Robot episode rows
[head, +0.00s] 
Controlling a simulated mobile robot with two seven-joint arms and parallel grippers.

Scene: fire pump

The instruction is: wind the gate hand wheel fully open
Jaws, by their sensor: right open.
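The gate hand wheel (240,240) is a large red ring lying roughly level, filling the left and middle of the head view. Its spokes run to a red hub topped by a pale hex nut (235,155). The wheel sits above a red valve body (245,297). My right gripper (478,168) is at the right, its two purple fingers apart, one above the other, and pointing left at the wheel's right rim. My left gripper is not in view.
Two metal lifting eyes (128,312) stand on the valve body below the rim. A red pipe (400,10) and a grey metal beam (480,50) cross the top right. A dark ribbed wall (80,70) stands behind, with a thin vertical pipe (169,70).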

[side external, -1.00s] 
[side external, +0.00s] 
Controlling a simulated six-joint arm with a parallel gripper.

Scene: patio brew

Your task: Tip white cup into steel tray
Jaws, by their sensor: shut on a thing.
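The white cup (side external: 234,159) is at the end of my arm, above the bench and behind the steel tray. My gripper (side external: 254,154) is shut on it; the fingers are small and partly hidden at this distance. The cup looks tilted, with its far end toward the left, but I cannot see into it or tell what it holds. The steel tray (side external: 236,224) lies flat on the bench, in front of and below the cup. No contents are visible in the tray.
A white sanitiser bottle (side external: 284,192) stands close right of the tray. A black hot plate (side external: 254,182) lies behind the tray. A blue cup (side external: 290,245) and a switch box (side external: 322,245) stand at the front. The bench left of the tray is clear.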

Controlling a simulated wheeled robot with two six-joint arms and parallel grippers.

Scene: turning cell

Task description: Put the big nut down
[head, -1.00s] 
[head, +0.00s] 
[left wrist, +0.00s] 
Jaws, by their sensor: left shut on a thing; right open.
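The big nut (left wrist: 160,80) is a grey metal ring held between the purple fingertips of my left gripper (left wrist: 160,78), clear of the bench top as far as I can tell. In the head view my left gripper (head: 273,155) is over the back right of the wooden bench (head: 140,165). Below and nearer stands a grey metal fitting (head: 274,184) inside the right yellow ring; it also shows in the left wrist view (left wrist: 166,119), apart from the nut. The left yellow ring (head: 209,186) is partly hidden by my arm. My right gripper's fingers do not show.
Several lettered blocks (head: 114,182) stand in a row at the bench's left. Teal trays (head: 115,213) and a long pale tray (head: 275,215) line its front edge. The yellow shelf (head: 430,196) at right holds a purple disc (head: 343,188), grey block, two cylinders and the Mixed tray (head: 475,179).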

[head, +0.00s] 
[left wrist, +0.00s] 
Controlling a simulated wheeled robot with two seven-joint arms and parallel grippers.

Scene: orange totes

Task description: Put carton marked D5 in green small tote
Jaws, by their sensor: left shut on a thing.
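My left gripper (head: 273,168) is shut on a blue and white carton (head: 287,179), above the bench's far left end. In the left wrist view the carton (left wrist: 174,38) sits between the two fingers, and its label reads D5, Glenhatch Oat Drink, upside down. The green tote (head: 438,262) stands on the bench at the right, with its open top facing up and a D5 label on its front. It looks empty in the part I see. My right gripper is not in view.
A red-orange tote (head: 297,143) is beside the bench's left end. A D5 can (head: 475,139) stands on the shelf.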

Given exercise: How many lines of the data contain the word "seven"? Answer with the number alone.

The reply: 2